- [TASK TO CARRY OUT]: Write the material out again exactly as it stands.

---------------

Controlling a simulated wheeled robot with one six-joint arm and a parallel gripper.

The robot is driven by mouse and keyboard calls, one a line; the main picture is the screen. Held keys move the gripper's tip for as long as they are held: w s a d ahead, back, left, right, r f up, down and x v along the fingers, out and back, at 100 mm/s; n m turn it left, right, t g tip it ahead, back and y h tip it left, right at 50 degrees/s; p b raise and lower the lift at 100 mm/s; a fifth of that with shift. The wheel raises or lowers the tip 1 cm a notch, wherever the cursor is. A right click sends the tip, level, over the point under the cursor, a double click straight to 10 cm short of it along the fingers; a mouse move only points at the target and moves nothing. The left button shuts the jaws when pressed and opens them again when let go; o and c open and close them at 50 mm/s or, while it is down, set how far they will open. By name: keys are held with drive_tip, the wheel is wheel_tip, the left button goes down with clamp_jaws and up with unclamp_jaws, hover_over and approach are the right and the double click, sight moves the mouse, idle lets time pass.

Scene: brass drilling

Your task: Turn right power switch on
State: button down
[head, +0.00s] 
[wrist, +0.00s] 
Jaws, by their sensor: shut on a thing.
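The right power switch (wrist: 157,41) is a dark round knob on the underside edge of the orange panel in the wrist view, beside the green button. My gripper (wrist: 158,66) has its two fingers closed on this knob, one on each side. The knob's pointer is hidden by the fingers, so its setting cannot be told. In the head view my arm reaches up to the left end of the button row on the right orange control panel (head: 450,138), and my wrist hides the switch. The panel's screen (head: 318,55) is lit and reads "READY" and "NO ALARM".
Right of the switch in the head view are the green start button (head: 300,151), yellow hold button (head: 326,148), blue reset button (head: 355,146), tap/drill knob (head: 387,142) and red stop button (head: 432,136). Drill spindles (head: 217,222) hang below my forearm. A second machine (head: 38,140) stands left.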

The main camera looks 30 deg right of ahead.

---------------

- [FINISHED EXERCISE]:
Controlling a simulated wheeled robot with one six-joint arm and a parallel gripper.

The robot is driven by mouse and keyboard calls, one a line; the main picture is the screen. Held keys move the gripper's tip for as long as they are held: w s a d ahead, back, left, right, r f up, down and x v along the fingers, out and back, at 100 mm/s; n m turn it left, right, t g tip it ahead, back and y h tip it left, right at 50 degrees/s; p b raise and lower the lift at 100 mm/s; a fifth of that with shift. The wheel raises or lowers the tip 1 cm a notch, wherever the cursor is. A right click sends the tip, level, over the point under the cursor, a double click straight to 10 cm short of it along the fingers; a mouse move only points at the target and moves nothing. The left button shuts the jaws when pressed and opens them again when let go; o and c open and close them at 50 mm/s or, while it is down, set how far they will open. By name: keys are held with drive_tip, the wheel is wheel_tip, the left button goes down with clamp_jaws and up with unclamp_jaws, hover_over and approach are the right and the double click, sight moves the mouse, idle lets time pass.

Scene: brass drilling

Your task: Turn right power switch on
State: button down
[head, +0.00s] 
[wrist, +0.00s] 
Jaws, by their sensor: shut on a thing.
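The right power switch (wrist: 157,41) is a dark round knob on the underside edge of the orange panel in the wrist view, beside the green button. My gripper (wrist: 158,66) has its two fingers closed on this knob, one on each side. The knob's pointer is hidden by the fingers, so its setting cannot be told. In the head view my arm reaches up to the left end of the button row on the right orange control panel (head: 450,138), and my wrist hides the switch. The panel's screen (head: 318,55) is lit and reads "READY" and "NO ALARM".
Right of the switch in the head view are the green start button (head: 300,151), yellow hold button (head: 326,148), blue reset button (head: 355,146), tap/drill knob (head: 387,142) and red stop button (head: 432,136). Drill spindles (head: 217,222) hang below my forearm. A second machine (head: 38,140) stands left.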

The main camera looks 30 deg right of ahead.

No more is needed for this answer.